DATA FOR THE TASK =>

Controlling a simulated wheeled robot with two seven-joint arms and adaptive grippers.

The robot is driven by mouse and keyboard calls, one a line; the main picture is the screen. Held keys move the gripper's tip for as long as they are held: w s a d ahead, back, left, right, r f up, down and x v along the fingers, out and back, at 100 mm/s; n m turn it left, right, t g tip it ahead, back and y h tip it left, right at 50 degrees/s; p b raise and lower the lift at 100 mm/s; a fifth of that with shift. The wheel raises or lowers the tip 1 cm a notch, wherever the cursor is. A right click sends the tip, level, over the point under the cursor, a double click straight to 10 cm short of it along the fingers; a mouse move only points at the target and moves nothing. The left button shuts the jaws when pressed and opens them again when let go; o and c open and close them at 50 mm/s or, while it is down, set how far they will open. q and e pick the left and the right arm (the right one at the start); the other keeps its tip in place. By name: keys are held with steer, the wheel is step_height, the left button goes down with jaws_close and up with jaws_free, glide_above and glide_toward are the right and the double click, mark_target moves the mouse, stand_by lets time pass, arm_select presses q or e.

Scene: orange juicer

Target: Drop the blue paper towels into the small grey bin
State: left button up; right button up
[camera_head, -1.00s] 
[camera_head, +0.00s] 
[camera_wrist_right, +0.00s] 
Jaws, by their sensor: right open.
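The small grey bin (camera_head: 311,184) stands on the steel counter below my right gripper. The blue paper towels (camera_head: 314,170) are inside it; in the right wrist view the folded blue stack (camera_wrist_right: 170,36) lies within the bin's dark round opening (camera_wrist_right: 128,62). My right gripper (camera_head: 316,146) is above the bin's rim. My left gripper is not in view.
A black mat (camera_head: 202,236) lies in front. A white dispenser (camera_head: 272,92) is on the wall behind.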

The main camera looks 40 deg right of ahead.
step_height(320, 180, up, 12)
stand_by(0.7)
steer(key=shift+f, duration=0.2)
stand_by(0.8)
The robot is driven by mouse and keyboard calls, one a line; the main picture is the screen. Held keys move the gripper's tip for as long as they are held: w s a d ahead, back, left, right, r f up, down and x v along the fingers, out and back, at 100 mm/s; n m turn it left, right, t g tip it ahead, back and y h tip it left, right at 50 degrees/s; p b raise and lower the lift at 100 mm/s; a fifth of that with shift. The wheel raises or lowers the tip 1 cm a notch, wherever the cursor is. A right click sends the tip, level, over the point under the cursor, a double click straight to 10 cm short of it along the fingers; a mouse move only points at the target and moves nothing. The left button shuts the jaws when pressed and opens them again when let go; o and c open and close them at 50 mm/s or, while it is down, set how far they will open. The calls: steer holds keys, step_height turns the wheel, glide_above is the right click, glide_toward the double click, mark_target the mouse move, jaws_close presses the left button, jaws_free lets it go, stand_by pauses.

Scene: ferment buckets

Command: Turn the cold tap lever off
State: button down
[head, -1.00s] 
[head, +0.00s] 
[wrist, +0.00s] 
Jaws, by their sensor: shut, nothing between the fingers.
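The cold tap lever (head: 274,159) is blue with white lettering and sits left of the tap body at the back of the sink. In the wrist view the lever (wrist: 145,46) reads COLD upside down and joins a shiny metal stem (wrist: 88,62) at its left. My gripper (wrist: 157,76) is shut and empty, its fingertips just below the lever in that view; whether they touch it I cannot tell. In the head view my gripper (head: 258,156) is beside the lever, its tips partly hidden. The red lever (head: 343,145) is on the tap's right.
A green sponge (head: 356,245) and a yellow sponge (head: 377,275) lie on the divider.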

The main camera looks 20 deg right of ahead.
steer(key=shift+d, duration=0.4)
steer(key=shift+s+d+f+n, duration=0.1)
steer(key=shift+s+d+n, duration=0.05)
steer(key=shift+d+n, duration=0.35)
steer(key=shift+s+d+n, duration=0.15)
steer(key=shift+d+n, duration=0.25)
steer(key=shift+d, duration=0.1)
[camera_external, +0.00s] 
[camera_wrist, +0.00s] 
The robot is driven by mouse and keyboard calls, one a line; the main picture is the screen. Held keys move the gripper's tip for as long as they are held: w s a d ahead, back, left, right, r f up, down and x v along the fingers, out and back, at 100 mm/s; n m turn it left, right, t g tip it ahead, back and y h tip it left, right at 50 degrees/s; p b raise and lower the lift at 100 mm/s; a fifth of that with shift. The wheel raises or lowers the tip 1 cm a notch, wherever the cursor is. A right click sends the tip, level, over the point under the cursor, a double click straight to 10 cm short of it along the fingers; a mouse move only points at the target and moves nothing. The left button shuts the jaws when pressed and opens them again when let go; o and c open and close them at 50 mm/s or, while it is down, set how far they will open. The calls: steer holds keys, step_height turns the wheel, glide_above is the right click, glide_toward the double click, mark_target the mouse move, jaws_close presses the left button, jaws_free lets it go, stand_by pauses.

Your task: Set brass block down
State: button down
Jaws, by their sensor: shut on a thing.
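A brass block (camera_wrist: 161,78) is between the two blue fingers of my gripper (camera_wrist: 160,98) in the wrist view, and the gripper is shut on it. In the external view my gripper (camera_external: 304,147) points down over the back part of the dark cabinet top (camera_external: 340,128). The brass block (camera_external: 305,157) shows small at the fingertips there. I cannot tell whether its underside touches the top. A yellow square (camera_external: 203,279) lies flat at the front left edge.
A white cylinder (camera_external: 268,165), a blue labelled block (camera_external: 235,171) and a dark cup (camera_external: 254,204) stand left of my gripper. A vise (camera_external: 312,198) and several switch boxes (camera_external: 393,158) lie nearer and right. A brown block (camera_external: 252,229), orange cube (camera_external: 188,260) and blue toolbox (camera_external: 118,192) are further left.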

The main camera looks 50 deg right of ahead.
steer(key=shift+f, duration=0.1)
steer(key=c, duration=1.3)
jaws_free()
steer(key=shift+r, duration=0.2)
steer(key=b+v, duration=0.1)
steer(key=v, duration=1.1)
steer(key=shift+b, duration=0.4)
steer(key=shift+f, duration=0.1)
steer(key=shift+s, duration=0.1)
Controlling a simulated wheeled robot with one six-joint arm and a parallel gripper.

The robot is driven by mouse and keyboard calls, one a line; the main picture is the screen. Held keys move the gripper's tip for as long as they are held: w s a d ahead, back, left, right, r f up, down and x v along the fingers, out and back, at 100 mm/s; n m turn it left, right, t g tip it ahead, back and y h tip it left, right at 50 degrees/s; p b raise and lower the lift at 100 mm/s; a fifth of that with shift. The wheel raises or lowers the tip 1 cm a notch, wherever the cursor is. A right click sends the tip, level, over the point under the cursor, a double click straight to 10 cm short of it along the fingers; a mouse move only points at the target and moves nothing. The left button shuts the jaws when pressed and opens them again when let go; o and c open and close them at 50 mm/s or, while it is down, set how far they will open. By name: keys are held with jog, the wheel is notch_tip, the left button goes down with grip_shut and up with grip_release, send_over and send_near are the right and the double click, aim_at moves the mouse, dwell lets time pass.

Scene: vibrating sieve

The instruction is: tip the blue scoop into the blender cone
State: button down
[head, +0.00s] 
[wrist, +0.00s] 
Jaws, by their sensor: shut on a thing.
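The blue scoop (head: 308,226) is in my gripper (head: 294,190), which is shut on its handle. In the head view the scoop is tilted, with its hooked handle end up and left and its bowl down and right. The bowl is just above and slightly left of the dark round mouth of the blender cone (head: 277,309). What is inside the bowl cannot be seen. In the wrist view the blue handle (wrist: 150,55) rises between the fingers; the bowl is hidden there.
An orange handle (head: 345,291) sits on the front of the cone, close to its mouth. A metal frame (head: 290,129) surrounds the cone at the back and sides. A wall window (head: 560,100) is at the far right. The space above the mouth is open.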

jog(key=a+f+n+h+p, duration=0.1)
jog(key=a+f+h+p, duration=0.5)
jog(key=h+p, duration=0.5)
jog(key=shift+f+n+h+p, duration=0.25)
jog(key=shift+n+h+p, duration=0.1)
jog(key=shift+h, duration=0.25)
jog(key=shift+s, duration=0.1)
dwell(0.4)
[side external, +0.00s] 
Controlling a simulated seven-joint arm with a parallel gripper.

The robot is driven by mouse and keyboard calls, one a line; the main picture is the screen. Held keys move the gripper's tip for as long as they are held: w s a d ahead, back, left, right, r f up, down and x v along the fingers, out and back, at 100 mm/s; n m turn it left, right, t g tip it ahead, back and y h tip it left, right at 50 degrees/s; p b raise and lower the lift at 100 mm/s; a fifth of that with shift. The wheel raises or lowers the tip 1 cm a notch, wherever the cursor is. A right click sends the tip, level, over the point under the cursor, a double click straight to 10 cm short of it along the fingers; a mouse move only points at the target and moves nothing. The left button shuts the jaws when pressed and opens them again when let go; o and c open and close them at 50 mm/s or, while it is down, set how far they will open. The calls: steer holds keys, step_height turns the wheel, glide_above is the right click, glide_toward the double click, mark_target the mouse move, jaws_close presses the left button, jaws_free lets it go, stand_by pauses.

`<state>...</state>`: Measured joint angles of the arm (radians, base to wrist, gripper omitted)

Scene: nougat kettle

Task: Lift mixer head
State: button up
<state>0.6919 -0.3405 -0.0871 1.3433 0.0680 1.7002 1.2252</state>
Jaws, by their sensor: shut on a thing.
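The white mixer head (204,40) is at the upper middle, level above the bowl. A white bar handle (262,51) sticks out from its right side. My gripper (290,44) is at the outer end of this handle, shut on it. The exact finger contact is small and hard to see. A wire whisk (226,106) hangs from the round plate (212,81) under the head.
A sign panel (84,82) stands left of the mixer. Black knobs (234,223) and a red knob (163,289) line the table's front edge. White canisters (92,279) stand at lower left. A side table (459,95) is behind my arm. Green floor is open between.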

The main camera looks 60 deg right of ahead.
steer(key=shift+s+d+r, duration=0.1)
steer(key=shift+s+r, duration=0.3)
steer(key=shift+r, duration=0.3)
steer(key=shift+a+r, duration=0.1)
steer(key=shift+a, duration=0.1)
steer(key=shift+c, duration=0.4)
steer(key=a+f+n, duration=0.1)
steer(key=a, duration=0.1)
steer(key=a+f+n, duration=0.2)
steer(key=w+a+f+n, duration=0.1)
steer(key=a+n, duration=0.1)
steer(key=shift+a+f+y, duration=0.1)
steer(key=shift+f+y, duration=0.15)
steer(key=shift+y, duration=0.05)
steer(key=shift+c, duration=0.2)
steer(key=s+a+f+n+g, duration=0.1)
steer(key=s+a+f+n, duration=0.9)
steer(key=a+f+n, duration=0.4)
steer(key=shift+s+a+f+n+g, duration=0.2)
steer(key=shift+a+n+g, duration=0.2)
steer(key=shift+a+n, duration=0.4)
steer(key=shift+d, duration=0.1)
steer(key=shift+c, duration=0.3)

WRITTEN INSTRUCTION =>
Pick out the lines above containing the word "wheeled", then copy them.

SOLUTION TO THIS TASK =>
Controlling a simulated wheeled robot with two seven-joint arms and adaptive grippers.
Controlling a simulated wheeled robot with one six-joint arm and a parallel gripper.

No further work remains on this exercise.